I created this image while hand-holding my Canon 5DmkII and Carl Zeiss 50mm f1.4 ZE lens with the airplane’s window open so that I could shoot without the glass obstructing my view. My camera body shoots 4fps. If I hold down the shutter release button I get about 12 images before I fill-up the camera’s memory buffer. With my Sandisk 16GB Extreme CF memory cards, I can photograph almost 600 images before my card is full. That comes out to only 2.5 minutes of actual shooting before I fill-up the card! Over the course of almost 3 hours of flying that is a minimal amount of time. There is a lot of teamwork and communication involved between me and the pilot in order for me to create an aerial image like this. Of course, when I am back home I then have to edit 3000 images of the exact same thing looking for minor variations to find the image with which I am happiest.
I just returned from almost 2 weeks in Alaska and had fabulous weather the entire trip.
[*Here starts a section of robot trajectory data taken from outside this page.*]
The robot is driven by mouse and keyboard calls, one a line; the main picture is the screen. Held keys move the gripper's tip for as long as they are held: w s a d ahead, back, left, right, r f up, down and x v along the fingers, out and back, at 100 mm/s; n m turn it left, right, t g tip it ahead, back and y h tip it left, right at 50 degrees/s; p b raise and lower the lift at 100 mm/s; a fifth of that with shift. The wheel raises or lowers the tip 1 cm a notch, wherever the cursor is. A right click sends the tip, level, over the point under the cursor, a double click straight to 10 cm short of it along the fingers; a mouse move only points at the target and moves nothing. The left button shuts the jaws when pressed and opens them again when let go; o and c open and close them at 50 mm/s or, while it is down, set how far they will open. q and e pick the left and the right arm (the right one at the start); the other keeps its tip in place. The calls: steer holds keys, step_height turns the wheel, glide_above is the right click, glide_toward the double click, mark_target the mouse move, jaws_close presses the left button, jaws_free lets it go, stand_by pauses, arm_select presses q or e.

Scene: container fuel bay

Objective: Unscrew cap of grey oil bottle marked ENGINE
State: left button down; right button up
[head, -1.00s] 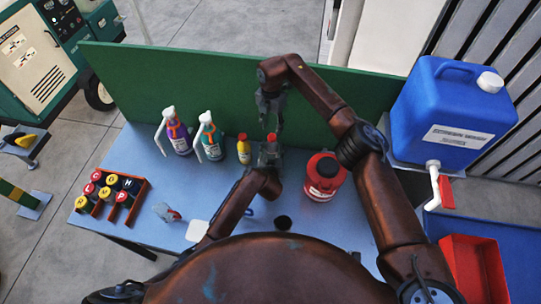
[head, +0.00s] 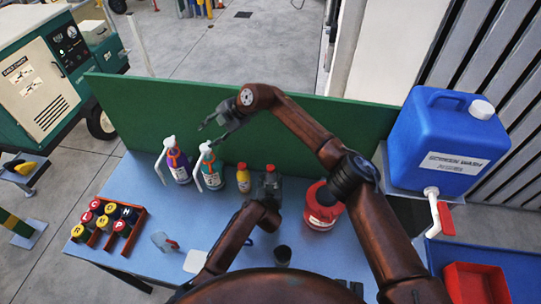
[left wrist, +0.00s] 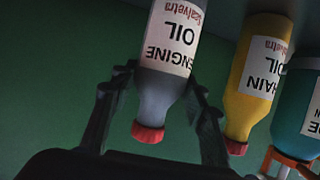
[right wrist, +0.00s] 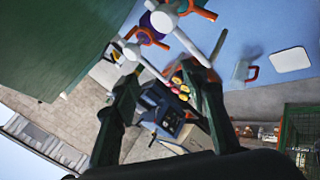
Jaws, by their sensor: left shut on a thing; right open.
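The grey oil bottle (head: 268,183) stands on the blue bench, its red cap (head: 270,168) on its top. In the left wrist view the bottle (left wrist: 163,90) reads ENGINE OIL and appears inverted, with the red cap (left wrist: 148,133) on its neck. My left gripper (head: 266,195) is shut on the bottle, one finger on each side in the left wrist view (left wrist: 152,105). My right gripper (head: 213,128) is open and empty, above and left of the bottle, near the spray bottles' tops. It shows again in the right wrist view (right wrist: 165,85).
A yellow chain oil bottle (head: 243,178) stands close left of the grey bottle. Teal (head: 210,170) and purple (head: 179,166) spray bottles stand further left. A red container (head: 322,208) is to the right. A green panel (head: 150,115) runs behind the bench.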

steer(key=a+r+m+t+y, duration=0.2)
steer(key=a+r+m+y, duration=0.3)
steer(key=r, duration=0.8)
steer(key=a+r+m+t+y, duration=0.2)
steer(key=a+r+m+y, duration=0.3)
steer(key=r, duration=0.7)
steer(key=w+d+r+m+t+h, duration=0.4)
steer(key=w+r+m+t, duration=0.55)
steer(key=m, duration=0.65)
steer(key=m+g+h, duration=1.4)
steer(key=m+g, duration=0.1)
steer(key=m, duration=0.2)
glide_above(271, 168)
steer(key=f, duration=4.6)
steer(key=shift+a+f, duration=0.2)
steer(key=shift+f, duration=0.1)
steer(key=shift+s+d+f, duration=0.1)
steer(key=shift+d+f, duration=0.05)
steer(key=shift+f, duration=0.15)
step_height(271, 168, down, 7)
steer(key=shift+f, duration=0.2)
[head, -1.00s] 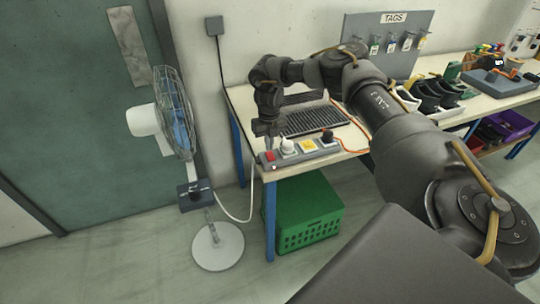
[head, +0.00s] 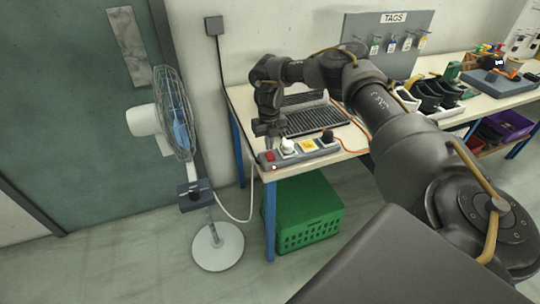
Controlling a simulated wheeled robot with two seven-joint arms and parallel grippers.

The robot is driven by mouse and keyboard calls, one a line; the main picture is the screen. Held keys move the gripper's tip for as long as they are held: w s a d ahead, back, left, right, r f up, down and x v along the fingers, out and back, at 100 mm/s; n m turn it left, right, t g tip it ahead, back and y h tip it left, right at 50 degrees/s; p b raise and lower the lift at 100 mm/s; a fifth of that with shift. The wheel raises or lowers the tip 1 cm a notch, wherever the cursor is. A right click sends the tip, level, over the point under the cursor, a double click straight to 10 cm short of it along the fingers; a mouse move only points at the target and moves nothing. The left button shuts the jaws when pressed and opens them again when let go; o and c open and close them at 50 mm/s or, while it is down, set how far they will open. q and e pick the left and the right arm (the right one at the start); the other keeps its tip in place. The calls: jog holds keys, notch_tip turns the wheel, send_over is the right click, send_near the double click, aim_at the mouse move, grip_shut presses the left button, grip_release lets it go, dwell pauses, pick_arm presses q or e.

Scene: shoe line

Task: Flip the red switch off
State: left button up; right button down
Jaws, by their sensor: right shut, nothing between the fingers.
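The red switch (head: 269,156) sits at the left end of a grey power strip (head: 324,151) on the near left corner of the table. Whether it is on or off is too small to tell. My right gripper (head: 268,140) points down just above and behind the switch. It is shut and empty; a small gap seems to lie between its tips and the switch. A white plug (head: 287,146), a yellow part (head: 308,145) and a dark plug (head: 327,136) sit along the strip. My left gripper is not in view.
A fan (head: 176,115) stands left of the table (head: 352,154). A green crate (head: 308,212) is under it. A tag board (head: 388,42) and shoes (head: 432,92) are farther right. An orange cable crosses the tabletop.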

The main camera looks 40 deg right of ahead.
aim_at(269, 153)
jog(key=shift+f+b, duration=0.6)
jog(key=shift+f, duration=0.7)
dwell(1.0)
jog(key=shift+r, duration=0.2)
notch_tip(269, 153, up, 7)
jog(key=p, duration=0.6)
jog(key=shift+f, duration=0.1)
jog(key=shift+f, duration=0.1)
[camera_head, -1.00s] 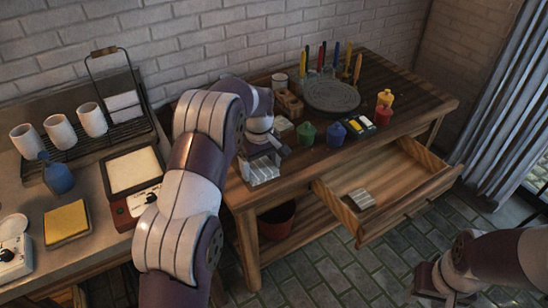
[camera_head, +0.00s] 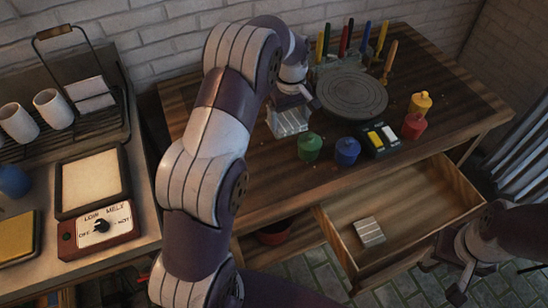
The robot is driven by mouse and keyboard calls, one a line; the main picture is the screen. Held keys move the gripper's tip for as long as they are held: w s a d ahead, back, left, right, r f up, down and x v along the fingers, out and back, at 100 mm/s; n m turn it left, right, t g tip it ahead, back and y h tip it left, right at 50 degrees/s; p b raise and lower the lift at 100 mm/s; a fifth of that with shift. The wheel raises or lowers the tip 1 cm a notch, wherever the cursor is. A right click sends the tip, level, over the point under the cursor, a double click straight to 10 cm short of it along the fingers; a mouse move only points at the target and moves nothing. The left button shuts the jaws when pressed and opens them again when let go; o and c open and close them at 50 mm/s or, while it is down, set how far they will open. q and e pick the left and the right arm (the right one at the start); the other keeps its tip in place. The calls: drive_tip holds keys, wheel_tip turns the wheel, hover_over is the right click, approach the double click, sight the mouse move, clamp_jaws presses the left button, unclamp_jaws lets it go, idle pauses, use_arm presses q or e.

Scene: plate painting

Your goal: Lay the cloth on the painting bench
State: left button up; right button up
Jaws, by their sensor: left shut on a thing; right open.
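My left gripper (camera_head: 295,92) is shut on a grey-and-white striped cloth (camera_head: 288,123), low over the painting bench (camera_head: 262,184). The cloth is left of the round dark turntable (camera_head: 351,95) and behind the green pot (camera_head: 310,147). I cannot tell whether the cloth touches the bench top. My left arm hides part of the bench's left side. A similar striped folded piece (camera_head: 369,232) lies in the bench's open drawer (camera_head: 410,205). My right gripper (camera_head: 460,283) is open and empty, low at the right in front of the drawer.
Blue (camera_head: 347,151), red (camera_head: 414,125) and yellow (camera_head: 420,102) pots and a small paint box (camera_head: 382,140) stand around the turntable. Several upright tools stand behind it. A side counter with a hot plate (camera_head: 92,182) is at left. The bench's front strip is clear.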

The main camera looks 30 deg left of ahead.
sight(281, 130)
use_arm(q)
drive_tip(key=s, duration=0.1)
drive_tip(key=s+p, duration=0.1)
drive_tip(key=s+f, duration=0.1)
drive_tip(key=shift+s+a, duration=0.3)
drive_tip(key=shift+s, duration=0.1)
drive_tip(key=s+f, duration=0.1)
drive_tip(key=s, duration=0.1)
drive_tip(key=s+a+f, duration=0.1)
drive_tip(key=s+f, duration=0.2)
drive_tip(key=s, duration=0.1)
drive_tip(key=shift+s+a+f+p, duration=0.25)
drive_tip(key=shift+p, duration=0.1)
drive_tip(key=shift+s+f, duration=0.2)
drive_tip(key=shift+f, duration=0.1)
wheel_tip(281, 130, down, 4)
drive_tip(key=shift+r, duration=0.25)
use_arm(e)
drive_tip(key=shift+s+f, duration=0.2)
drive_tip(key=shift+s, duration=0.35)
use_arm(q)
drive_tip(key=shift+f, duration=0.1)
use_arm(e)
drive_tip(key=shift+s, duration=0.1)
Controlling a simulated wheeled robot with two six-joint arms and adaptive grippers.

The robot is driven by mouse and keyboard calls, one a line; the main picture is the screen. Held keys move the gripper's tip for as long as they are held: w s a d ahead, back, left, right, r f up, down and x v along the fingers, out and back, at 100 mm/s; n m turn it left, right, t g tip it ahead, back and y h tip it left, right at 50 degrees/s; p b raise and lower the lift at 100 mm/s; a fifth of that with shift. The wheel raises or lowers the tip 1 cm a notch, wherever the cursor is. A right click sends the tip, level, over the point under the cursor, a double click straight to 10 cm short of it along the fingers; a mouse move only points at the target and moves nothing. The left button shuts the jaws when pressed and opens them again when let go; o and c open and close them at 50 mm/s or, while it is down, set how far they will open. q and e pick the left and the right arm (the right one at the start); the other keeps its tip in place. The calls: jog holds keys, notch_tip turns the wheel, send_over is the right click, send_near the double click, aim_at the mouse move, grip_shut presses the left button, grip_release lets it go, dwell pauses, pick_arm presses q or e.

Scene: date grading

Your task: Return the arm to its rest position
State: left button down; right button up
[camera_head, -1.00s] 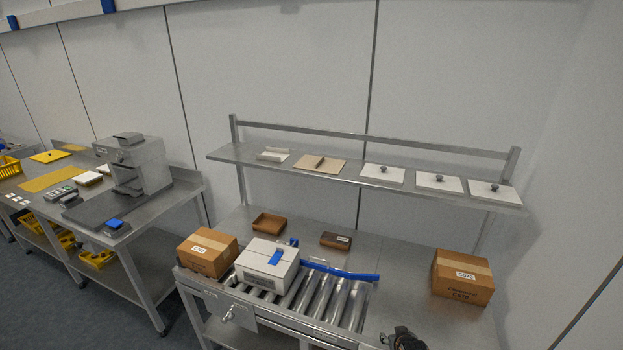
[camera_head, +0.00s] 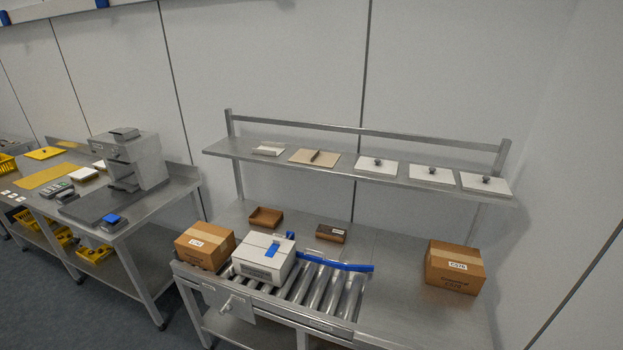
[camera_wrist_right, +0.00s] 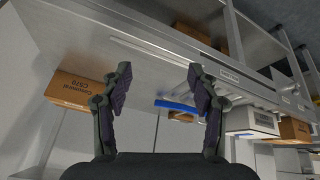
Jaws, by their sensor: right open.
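My right gripper (camera_wrist_right: 158,90) shows in the right wrist view with its two dark fingers spread apart and nothing between them. That view is turned over, and the steel bench with the boxes lies beyond the fingers. In the head view the right gripper is out of sight. My left gripper is in neither view.
The steel bench (camera_head: 400,315) carries a roller conveyor (camera_head: 318,288), a white box (camera_head: 264,262), a brown carton at left (camera_head: 204,246) and one at right (camera_head: 455,267). A blue bar (camera_head: 335,265) lies behind the rollers. A shelf (camera_head: 225,150) with flat panels stands above. The bench's front right is clear.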

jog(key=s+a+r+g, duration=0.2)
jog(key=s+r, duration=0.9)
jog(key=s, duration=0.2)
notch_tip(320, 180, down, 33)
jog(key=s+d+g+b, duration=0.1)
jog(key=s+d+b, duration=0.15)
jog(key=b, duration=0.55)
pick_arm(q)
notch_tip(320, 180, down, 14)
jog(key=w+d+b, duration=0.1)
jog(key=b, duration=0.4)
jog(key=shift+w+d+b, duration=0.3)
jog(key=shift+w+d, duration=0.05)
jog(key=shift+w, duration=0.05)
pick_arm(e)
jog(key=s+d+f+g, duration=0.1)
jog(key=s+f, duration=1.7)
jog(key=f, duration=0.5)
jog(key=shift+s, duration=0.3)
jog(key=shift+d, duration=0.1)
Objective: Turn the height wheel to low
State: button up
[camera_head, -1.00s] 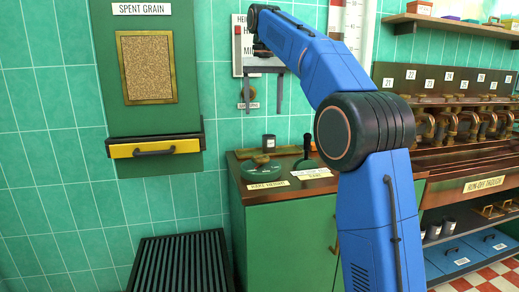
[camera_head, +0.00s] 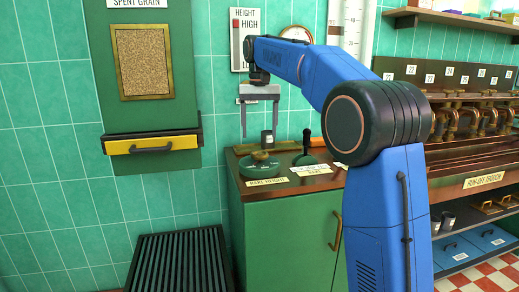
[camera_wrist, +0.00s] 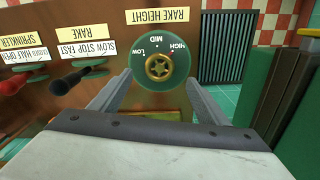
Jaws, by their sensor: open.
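The rake height wheel is a green disc with a brass hub (camera_head: 259,165), on the left end of the counter. In the wrist view the green wheel (camera_wrist: 158,66) carries the words LOW, MID and HIGH, upside down, with LOW at left. My gripper (camera_head: 259,134) is open and empty, pointing down above the wheel. In the wrist view its fingers (camera_wrist: 158,80) appear either side of the wheel, apart from the hub. The wall height gauge (camera_head: 236,55) shows a red marker in its upper part; the arm partly covers it.
In the wrist view a red-knobbed lever (camera_wrist: 14,82) is further left. A dark slatted grate (camera_head: 180,262) lies left of the green cabinet (camera_head: 285,235).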

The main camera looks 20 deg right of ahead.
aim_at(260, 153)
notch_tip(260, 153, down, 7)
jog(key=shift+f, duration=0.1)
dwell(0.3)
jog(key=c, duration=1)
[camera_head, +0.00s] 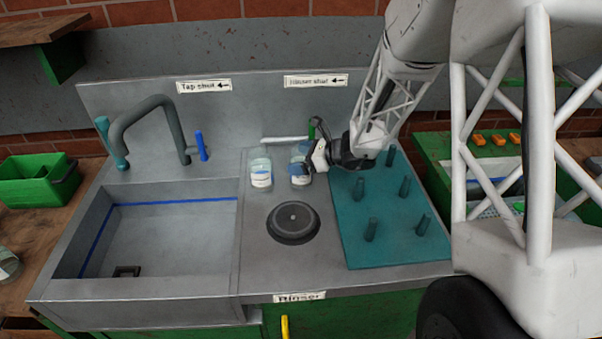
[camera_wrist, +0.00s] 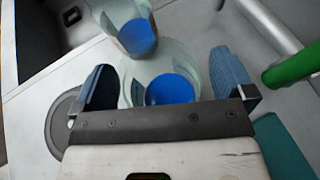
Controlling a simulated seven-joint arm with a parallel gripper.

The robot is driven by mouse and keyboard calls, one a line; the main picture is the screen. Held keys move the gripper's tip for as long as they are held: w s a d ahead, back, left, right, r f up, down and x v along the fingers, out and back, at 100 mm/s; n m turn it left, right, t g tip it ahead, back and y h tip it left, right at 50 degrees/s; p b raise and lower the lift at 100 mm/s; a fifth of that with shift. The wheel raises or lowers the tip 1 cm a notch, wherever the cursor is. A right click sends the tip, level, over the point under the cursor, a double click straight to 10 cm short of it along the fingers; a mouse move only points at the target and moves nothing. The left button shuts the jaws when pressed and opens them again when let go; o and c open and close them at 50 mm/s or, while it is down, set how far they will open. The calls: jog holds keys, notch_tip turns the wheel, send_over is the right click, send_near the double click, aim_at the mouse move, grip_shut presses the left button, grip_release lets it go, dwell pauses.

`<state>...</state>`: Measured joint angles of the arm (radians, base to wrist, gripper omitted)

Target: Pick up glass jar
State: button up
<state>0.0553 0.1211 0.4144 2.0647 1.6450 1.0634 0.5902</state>
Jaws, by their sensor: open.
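Two clear glass jars with blue inside and pale labels stand side by side on the steel counter, between the sink and the drying mat. The right jar (camera_head: 300,178) is partly hidden by my gripper (camera_head: 306,160). In the wrist view, the near jar (camera_wrist: 187,68) sits between the two blue finger pads of my open gripper (camera_wrist: 163,80). A small gap shows on each side of it, and its near part is hidden by the gripper body. The other jar (camera_head: 261,174) stands to its left, and in the wrist view a jar (camera_wrist: 122,18) shows just beyond.
A round dark rinser disc (camera_head: 293,222) lies in front of the jars. A teal mat (camera_head: 390,247) with several upright pegs is to the right. The sink (camera_head: 160,240) with its tap (camera_head: 150,112) is to the left. A pale bar with a green end (camera_wrist: 292,68) lies close to the right finger.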

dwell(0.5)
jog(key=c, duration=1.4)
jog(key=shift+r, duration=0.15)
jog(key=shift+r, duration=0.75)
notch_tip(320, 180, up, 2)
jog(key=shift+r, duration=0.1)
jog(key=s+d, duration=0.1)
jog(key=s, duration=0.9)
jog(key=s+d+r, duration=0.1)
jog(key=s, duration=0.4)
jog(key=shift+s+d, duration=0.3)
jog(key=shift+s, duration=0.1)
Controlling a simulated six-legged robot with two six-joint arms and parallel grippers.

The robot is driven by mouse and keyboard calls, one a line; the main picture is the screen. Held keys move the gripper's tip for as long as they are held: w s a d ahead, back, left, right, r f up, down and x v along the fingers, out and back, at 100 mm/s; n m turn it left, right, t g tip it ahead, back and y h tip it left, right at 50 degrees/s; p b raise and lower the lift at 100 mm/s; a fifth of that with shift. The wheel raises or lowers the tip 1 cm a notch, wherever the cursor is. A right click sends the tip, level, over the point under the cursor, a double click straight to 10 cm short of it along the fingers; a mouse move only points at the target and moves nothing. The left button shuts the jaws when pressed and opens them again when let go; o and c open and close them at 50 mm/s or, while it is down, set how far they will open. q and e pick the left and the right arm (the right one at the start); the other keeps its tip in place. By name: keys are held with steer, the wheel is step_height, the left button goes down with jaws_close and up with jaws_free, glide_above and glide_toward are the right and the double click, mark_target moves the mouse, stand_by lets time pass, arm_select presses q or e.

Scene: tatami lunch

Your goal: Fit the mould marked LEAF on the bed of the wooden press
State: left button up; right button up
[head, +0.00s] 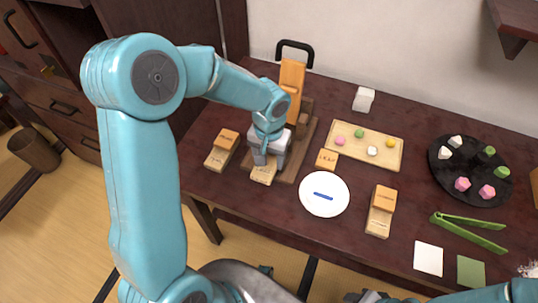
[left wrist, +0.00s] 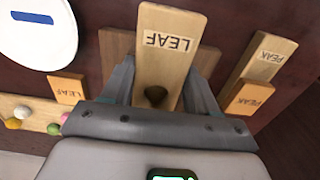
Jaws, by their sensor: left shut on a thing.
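The LEAF mould (left wrist: 176,38) is a pale wooden block with a leaf-shaped hollow, held between both fingers of my left gripper (left wrist: 158,78). In the head view the mould (head: 262,177) sticks out from under my left gripper (head: 266,160), at the front of the wooden press (head: 291,76). The brown press base (head: 302,150) lies beneath and beside it; it also shows behind the mould in the left wrist view (left wrist: 116,46). I cannot tell whether the mould touches the bed, which my gripper and arm partly hide. Of my right arm, only a part shows at the lower right.
The PEAK mould (head: 216,157) with its orange block lies left of the press. An orange LEAF block (head: 327,159), a white plate (head: 313,205), another mould (head: 378,222), a sweets tray (head: 392,162), a black plate (head: 470,153) and green tongs (head: 462,230) lie to the right.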

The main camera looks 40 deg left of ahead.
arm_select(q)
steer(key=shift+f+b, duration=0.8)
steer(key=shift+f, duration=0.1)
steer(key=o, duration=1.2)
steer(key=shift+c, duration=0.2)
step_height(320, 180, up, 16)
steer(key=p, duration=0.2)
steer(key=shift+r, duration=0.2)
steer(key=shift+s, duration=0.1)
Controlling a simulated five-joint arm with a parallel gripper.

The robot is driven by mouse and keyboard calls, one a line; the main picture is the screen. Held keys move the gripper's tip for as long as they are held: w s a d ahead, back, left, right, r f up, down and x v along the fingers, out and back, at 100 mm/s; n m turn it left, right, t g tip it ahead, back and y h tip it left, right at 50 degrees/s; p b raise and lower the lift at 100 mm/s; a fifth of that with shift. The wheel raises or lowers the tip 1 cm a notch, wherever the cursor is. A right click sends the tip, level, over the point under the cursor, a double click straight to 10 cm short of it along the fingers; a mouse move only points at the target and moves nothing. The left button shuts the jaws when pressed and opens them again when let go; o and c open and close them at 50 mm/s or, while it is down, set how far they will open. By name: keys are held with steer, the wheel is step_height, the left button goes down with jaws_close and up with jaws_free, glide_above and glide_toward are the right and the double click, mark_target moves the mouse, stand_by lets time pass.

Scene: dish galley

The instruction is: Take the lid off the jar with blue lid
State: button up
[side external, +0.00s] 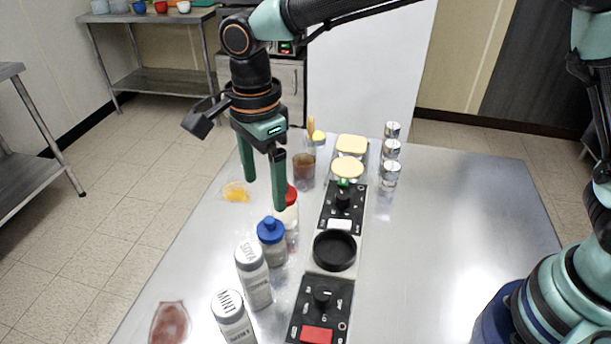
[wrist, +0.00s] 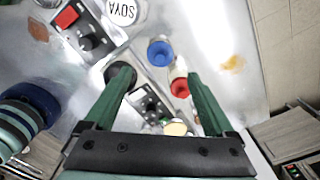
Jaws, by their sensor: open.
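The jar with the blue lid (side external: 272,242) stands upright on the steel table, its blue knobbed lid seated on its clear body. In the wrist view the blue lid (wrist: 160,52) shows from above, beyond my fingertips. My gripper (side external: 264,193) is open and empty, pointing down above the row of jars, with its fingers near the red-lidded jar in the side view. In the wrist view my gripper (wrist: 160,72) has its two green fingers spread wide, and the red lid shows by the right finger.
A red-lidded jar (side external: 287,212) stands just behind the blue-lidded one. The SOYA shaker (side external: 253,274) and MINT shaker (side external: 233,316) stand in front of it. A black control panel (side external: 321,309) and round black dish (side external: 334,250) lie to the right.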

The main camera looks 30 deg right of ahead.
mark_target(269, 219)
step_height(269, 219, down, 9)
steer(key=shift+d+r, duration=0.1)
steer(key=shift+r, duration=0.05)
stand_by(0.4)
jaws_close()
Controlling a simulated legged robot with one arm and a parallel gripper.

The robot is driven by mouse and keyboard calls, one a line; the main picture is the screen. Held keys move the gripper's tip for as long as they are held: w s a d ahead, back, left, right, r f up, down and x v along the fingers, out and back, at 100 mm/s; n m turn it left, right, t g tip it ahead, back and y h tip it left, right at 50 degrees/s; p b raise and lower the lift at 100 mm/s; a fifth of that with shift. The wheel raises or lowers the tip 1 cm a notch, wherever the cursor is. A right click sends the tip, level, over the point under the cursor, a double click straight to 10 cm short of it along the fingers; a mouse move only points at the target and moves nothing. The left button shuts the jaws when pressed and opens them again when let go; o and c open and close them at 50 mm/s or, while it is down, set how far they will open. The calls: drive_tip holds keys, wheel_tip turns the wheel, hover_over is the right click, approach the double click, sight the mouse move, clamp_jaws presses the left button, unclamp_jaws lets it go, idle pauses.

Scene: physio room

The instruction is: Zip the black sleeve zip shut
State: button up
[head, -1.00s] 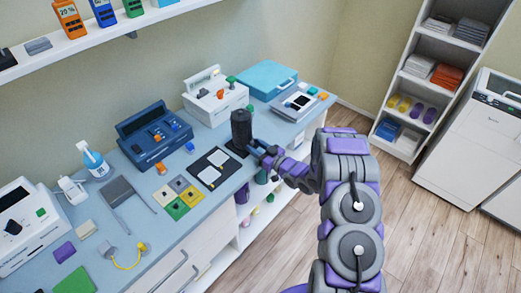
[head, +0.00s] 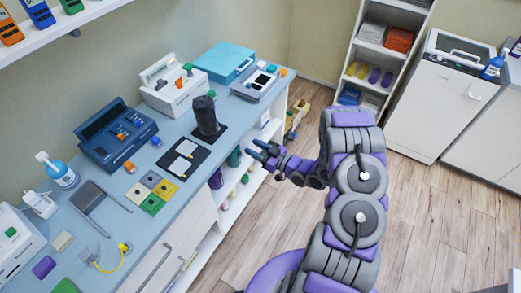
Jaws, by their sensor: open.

In fact, it was so nice that shooting conditions were less than ideal because there were no clouds in the sky for landscape or wildlife photography. The few times that there were sunrise/sunset clouds were on the days that I was driving long distances and did not have time to shoot. Fortunately, I made the most of what was available to me and that included photographing a beautiful appearance of the aurora borealis. Some friends of mine in Talkeetna told me the northern lights were out very late one night while I was sleeping, so I checked the aurora forecast the next day on spaceweather.com and decided to stay up that night to shoot. Though I was getting over a cold and exhausted from lousy travel sleep, I drove up the Denali Highway and stayed up until 3 am. Fortunately, the lights made an appearance and were at their best around 1 am. I set my camera on ISO 1600 and used my Carl Zeiss 35mm f2 lens set at f2.8 and 12 seconds to record this image. The aurora was more interesting off to the left of the frame, but I really liked these trees to make the entire composition, rather than just an aurora picture of the sky.